Archiwum Polityki

Cały Kornel

Wydany przez Znak album Joanny Helander („Gdyby ta Polka była w Szwecji”, Kraków 1999) składa się w głównej mierze ze zdjęć przenajrozmaitszych pisarzy; jest tu też zdjęcie Kornela Filipowicza. Kornel na tej fotografii jak zwykle siedzi za biurkiem, jak zwykle jest w krawacie, jak zwykle pije kawę z maleńkiej filiżanki. Kawa, którą pije, to jest niewątpliwie rozpuszczalna Nesca, Kornel zawsze i sam się konesersko raczył, i częstował swoich gości rozpuszczalną i za starej Polski ciężką do zdobycia Neską. Ewentualnie, jeśli przenikliwym okiem realisty dostrzegł, że odwiedzający go człowiek jest w potrzebie, wtedy – tak jest – dawał potrzebującemu człowiekowi zamiast kawy zimne i prawie równie jak Nesca ciężkie za starej Polski do zdobycia markowe piwo.

Kornel miał – rozumiem to dopiero od niedawna – jedną chyba tylko, ale za to znaczną zgubną cechę, pilnie mianowicie troszczył się o tę kategorię ludzi (faktycznie specjalnej troski intelektualnej), którą określa się mianem: młodych pisarzy.

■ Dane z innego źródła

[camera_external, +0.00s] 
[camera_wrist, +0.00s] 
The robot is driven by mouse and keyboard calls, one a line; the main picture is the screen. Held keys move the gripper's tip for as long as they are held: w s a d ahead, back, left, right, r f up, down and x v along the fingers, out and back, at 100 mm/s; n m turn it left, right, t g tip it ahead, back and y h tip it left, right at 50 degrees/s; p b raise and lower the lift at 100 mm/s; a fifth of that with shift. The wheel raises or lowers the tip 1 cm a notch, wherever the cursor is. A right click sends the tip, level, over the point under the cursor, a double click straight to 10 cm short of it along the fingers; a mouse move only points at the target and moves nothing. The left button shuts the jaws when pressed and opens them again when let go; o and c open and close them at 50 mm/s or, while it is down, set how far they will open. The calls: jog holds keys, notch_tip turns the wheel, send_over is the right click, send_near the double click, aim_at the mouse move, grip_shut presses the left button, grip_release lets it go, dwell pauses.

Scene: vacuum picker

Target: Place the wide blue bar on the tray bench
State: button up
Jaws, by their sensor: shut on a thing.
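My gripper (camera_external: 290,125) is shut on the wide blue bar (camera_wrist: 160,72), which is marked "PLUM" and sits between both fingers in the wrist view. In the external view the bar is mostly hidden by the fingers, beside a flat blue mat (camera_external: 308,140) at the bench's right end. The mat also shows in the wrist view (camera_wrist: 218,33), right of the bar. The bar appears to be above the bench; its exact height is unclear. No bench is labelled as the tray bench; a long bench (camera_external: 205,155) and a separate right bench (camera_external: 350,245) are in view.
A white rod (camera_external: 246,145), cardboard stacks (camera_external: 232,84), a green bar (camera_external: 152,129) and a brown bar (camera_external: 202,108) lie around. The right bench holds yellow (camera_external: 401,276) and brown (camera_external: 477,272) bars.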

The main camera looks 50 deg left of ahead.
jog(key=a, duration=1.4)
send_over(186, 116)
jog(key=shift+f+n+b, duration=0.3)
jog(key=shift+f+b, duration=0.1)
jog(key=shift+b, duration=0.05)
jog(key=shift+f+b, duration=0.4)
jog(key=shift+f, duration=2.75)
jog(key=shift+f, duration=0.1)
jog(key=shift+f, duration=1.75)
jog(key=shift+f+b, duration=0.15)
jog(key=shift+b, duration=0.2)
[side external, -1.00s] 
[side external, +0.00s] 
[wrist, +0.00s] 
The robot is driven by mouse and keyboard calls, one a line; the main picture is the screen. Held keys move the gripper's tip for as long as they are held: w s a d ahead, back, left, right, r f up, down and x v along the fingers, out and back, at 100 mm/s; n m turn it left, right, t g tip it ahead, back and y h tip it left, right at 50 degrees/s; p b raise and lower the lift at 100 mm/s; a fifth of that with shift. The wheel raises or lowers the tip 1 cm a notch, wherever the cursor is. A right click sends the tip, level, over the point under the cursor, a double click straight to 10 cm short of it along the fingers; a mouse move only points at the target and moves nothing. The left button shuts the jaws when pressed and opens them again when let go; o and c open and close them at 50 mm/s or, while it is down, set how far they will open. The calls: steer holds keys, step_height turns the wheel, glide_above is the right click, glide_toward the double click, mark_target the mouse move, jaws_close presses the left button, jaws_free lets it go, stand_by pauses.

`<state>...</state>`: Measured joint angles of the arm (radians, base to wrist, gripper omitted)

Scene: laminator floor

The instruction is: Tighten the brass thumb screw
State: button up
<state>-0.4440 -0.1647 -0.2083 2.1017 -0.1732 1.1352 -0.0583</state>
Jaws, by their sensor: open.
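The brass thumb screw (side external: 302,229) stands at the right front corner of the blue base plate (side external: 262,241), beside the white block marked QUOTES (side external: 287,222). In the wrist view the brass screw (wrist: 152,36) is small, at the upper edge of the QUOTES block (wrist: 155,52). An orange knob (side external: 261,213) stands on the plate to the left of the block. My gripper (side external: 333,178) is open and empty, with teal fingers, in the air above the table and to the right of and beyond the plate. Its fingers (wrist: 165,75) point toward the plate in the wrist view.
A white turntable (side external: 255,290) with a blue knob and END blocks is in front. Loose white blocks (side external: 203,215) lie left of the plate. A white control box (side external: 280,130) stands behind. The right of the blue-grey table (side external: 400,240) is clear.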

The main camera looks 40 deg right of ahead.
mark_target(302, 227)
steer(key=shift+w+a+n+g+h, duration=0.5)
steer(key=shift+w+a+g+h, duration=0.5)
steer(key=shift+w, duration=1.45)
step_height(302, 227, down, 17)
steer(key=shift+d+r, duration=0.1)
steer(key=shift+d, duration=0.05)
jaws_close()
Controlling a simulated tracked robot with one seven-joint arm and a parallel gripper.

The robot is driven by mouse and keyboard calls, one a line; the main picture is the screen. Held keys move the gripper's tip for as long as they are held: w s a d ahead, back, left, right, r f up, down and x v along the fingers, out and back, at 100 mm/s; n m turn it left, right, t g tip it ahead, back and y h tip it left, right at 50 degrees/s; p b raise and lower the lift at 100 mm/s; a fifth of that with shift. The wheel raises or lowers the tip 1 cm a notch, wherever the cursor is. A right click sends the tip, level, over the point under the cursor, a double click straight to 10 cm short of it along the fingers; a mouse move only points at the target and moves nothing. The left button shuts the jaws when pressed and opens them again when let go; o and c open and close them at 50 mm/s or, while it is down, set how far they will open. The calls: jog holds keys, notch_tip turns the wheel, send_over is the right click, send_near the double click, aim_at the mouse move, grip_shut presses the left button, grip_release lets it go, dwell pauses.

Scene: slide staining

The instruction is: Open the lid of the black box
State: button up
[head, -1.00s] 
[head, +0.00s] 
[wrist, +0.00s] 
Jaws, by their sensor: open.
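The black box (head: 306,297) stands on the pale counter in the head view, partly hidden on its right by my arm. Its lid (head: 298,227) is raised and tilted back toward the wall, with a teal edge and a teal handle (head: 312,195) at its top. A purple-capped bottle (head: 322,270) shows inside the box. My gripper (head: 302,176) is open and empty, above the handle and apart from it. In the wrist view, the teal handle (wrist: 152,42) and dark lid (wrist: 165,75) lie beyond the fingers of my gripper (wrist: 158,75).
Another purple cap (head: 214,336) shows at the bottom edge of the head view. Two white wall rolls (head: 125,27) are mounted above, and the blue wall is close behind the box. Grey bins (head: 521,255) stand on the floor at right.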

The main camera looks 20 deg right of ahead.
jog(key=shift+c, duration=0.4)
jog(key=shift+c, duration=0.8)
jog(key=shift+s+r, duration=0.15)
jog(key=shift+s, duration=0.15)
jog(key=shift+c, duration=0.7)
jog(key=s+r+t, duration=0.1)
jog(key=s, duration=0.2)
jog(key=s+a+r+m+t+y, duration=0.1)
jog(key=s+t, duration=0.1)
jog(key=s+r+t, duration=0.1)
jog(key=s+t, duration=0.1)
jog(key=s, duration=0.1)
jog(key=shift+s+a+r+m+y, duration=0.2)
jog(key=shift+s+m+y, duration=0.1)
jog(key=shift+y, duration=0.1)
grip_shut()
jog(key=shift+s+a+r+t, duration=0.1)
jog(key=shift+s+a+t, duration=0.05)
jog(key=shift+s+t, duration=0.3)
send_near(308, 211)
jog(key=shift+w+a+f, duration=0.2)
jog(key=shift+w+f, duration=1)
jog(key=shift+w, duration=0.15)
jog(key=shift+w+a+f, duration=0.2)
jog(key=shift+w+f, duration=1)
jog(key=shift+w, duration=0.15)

Prostej i nieodpartej prawdy, że do pisania nikogo nie należy zachęcać – przeciwnie – do pisania należy jak najusilniej zniechęcać, szlachetna dusza Kornela nie przyjęłaby za nic. I płacił za tę szlachetność wysoką cenę, grafomani osaczali go ze wszystkich stron, grafomani bezwstydnie żerowali na jego literackiej wspaniałomyślności. Znam te sprawy dobrze – sam go osaczałem i sam na nim żerowałem. I powiem dobitnie: nie dziwię się ani sobie, ani innym grafomanom, ani innym utalentowanym kolegom, że pielgrzymowaliśmy do Kornela na ulicę Dzierżyńskiego (obecnie Lea) tak zajadle i tak masowo. Pielgrzymowaliśmy do Niego, bo w Nim była bardzo wielka siła pisarskiego przyciągania, magnetyzm pisarski, posiadał on wszelakie nie tylko wewnętrzne, ale i zewnętrzne atrybuty majstra cechu pisarskiego.